It all started with Turkey’s own mistakes — or, more accurately, with Turkish President Recep Tayyip Erdogan’s. He subscribes to the completely backward theory that lower interest rates cause lower inflation, which, now that he’s given himself the power to pick the country’s top central banker and made his son-in-law the finance minister, is actually being put to the test. Spoiler alert: It is not going well. The predictable result is this has made inflation get out of control — it is up to 15.9 percent when they are supposedly trying to keep it to 5 percent — because the central bank has been so slow to raise rates, and, in fact, refused to do so at its most recent meeting.
Far worse than that, though, is this has also sent Turkey’s currency on a downward spiral that threatens to destroy its entire economy. Why is that? Well, there are three things to understand. The first is Turkey needs to borrow a lot of money from overseas; the second is the Federal Reserve’s rate hikes have made holding money in the United States attractive enough that it is hard for Turkey to get what it needs without sweetening the pot for investors by raising rates itself; and the third is, as a result of all its past borrowing, Turkey has foreign currency debts equal to 30 percent of its economy.

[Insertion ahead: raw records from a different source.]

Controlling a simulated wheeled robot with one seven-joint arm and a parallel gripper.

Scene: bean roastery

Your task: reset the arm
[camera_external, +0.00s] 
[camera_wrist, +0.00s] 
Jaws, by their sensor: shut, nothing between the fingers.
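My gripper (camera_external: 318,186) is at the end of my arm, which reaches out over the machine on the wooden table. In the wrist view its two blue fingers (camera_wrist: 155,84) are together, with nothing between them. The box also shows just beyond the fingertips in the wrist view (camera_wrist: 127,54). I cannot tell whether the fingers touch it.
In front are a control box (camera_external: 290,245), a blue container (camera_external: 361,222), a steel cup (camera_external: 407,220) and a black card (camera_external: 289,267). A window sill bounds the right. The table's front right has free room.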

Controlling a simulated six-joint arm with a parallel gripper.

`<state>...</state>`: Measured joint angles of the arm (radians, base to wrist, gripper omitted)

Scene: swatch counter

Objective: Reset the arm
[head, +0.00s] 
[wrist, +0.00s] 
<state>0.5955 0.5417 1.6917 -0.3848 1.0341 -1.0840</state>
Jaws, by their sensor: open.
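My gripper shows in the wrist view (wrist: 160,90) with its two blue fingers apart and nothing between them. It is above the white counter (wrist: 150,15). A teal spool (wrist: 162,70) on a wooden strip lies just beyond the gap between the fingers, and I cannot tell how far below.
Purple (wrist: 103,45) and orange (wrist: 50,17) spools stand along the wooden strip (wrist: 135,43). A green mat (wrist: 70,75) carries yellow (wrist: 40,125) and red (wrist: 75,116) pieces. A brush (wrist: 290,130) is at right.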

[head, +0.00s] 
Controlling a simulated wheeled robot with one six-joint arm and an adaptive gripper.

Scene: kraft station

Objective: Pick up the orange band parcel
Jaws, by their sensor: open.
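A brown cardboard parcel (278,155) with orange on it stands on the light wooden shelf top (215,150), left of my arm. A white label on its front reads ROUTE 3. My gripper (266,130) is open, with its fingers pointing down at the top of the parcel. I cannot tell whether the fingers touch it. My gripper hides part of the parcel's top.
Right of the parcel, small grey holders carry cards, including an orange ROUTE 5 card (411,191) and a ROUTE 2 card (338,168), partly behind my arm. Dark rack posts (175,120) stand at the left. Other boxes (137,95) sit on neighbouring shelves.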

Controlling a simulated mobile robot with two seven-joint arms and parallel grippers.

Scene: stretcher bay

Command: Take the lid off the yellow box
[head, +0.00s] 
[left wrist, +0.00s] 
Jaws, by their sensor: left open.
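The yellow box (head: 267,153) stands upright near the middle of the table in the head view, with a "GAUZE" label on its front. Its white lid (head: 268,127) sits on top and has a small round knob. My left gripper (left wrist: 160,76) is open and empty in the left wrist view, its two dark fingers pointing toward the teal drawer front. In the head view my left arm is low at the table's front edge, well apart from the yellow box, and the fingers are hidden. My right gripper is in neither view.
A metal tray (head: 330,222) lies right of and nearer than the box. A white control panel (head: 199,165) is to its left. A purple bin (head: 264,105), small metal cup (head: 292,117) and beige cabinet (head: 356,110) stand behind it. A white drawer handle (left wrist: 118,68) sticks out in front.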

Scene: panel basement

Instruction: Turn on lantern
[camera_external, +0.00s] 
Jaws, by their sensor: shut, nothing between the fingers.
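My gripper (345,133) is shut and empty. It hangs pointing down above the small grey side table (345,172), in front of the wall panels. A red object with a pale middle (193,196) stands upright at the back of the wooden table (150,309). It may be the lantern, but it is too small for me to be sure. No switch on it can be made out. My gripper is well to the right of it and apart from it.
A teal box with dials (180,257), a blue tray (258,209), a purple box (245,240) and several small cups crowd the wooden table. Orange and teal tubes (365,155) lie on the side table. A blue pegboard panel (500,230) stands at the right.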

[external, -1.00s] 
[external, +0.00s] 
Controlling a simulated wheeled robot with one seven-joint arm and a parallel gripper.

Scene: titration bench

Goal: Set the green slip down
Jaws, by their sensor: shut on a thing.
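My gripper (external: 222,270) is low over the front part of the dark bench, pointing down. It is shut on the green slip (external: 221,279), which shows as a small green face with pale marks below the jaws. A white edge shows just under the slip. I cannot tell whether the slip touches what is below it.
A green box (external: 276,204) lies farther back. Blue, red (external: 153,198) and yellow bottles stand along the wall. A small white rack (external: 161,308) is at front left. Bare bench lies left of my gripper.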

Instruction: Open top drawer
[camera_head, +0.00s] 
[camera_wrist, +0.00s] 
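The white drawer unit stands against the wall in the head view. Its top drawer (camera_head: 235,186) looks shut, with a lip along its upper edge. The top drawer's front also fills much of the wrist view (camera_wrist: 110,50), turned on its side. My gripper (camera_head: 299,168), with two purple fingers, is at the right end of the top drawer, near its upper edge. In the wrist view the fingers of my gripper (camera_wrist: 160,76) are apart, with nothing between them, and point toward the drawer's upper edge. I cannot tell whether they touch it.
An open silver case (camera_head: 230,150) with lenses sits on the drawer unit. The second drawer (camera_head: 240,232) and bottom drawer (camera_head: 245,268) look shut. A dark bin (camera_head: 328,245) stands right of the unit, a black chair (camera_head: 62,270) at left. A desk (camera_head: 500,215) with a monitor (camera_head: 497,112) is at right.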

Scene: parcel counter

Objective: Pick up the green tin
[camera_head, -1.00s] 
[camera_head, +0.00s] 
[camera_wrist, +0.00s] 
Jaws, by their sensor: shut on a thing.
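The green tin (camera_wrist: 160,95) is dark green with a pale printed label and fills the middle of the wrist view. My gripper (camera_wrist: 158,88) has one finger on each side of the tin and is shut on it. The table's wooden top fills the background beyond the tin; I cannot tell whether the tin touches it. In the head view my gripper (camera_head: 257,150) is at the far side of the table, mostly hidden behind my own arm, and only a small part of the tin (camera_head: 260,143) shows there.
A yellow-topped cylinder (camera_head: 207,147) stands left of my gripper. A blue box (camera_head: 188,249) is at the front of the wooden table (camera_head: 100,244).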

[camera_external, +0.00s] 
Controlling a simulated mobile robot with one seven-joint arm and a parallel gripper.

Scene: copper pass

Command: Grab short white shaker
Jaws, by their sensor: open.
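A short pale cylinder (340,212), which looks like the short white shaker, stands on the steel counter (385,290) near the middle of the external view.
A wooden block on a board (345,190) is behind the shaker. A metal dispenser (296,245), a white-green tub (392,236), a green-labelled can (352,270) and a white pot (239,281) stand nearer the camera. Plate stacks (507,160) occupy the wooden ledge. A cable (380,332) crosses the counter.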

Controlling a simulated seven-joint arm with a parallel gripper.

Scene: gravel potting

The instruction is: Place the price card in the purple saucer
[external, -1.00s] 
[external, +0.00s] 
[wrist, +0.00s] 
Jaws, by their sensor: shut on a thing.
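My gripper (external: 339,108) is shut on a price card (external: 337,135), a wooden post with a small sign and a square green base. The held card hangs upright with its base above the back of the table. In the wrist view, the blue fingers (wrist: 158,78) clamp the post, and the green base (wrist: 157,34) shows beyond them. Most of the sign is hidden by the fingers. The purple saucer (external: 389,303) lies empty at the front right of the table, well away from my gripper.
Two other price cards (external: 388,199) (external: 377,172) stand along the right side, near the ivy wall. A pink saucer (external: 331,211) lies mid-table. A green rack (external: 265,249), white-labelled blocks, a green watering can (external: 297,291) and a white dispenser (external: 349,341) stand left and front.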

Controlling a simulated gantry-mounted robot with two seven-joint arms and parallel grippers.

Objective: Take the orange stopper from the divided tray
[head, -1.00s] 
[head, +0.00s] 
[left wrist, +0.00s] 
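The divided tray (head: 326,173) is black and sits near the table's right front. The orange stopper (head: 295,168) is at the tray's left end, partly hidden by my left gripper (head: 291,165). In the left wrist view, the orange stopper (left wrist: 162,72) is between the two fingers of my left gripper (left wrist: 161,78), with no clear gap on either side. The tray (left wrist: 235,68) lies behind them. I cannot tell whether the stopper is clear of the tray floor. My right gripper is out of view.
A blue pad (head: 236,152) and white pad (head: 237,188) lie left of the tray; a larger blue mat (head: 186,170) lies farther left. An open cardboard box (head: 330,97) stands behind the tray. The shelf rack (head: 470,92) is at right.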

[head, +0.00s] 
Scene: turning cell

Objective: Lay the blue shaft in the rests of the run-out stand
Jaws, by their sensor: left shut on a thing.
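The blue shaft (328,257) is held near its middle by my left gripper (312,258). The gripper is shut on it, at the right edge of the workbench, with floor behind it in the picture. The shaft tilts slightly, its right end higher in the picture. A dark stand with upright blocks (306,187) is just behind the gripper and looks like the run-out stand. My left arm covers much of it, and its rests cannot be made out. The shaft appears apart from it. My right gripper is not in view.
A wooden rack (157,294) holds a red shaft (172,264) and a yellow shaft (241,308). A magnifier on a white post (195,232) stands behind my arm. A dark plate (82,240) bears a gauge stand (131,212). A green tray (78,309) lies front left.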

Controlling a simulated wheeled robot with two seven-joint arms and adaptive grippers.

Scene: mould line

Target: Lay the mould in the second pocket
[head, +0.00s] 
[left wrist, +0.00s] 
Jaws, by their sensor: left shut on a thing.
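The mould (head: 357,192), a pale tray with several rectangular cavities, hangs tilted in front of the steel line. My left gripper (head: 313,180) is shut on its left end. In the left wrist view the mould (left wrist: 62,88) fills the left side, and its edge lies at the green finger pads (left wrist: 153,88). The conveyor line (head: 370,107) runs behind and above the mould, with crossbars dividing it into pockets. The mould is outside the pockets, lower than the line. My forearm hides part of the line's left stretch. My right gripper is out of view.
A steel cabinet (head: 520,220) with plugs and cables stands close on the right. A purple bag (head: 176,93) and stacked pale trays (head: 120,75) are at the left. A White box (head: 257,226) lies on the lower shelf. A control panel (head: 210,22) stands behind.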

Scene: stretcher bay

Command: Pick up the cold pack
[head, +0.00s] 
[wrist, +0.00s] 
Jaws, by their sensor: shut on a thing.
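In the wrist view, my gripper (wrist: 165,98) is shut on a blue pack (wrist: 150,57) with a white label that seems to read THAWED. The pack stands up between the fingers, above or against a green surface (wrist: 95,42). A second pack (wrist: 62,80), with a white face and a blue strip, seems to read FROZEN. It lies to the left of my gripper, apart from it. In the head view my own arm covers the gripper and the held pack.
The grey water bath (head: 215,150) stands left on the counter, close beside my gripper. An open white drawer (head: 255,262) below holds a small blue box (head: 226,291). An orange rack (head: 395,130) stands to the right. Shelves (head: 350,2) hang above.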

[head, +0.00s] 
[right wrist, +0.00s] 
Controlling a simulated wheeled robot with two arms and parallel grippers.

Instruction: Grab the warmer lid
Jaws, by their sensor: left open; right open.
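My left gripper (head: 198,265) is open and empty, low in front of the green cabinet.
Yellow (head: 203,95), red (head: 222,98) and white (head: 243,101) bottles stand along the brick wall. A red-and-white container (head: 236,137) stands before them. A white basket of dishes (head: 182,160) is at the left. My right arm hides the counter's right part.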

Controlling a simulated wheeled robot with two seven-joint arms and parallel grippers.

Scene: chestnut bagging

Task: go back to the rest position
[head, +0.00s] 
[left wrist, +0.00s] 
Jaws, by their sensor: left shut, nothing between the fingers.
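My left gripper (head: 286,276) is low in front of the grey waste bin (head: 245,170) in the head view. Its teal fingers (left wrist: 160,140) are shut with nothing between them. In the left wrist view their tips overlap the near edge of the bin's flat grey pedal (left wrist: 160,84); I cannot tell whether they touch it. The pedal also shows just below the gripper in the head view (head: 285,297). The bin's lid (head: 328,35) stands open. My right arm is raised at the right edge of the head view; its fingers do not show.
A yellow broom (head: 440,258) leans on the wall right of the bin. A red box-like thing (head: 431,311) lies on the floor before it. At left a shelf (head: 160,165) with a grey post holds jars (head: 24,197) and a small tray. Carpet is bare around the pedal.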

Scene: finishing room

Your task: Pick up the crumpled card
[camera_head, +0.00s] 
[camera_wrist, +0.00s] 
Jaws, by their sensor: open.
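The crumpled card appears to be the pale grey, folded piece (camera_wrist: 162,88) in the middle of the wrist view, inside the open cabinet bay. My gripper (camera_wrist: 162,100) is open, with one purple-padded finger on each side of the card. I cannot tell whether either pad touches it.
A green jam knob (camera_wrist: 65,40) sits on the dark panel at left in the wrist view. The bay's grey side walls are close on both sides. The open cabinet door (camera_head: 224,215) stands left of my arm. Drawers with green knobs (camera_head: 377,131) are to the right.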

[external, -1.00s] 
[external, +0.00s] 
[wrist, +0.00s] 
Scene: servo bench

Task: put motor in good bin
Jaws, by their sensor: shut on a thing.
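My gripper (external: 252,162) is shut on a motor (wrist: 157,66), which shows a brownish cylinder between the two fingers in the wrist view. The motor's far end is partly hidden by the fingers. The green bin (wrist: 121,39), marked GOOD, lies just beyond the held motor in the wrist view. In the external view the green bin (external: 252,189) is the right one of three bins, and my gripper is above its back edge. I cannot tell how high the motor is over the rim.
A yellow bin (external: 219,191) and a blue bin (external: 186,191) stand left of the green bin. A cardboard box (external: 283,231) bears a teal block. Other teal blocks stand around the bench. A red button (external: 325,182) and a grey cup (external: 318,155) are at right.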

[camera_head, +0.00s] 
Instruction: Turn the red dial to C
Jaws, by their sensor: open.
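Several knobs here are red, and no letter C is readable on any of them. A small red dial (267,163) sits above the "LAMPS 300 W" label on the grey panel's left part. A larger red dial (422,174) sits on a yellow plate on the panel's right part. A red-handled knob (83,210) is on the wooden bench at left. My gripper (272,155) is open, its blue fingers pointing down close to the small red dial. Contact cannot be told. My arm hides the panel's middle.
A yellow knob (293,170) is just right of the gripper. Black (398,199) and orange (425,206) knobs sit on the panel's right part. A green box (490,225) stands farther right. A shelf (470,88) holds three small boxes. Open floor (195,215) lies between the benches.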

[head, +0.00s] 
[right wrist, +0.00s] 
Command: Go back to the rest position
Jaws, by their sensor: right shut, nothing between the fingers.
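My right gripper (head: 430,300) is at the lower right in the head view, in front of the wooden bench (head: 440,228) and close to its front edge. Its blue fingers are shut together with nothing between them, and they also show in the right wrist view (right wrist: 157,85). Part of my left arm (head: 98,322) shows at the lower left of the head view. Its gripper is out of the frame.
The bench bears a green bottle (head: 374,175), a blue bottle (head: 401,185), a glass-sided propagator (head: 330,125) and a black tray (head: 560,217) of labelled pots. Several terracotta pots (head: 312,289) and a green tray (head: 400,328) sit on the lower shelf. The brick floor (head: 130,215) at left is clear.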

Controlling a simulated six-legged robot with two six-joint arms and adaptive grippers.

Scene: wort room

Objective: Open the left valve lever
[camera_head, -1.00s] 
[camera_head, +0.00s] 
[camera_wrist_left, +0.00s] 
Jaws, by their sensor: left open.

Put these all together, and you get a pretty classic emerging markets crisis: Money has been leaving Turkey because it can now get good enough returns elsewhere, which is then pushing down the value of their currency so much that their dollar debts are getting harder to pay back. Indeed, through Thursday, the Turkish lira had lost 32 percent of its value against the dollar just since the beginning of the year. If it fell much further, it might push a lot of Turkish banks and businesses that had borrowed in dollars into bankruptcy — assuming they did not get bailed out first.
And then it did on Friday.
This was really two stories. The first one was Erdogan gave a speech doubling down on his failed policies, saying once again all their problems were the result of an “economic war” being waged against Turkey. This, of course, was nonsense. While it was true U.S. sanctions on a few top Turkish officials over an American pastor being detained had put more pressure on the lira this past week, this was far from the main reason their currency has been falling so fast. Turkey has mostly done that to itself — until, that is, Trump started tweeting. He seems to see Turkey’s collapsing currency not as an existential threat to their economy they are trying to forestall, but rather as something they actively want to try to make their exports more competitive. And so he announced he is going to double the steel and aluminum tariffs on them to make up for the fact “their currency” has slid so “rapidly downward against our very strong Dollar!”
This had the opposite effect of what Trump intended. That is because a trade war would make it even harder for Turkey to get the dollars it needs, so the lira would be even less valuable. Which is why Trump’s tweet made it fall even further than Erdogan’s reality-starved speech had already made it. At one point, it was down as much as 19 percent on the day, before rallying a bit to bring it to “only” a 13.7 percent loss. Since the start of the year, it is now down a full 41 percent against the dollar. And it is not too far away from the level at which Goldman Sachs warned Turkey’s banks would run out of the extra capital they had built up as a buffer against a crisis.
It’d almost be funny if it were not so tragic. One economically illiterate leader is crippling his own economy and blaming everyone else for it, which then turned out to be partially correct when another economically illiterate leader decided to cripple their economy as payback for what they have done to themselves.
It is a Coen brothers-level farce the people of Turkey and every other emerging market that’s been caught up in what’s now a broader currency sell-off are not laughing at.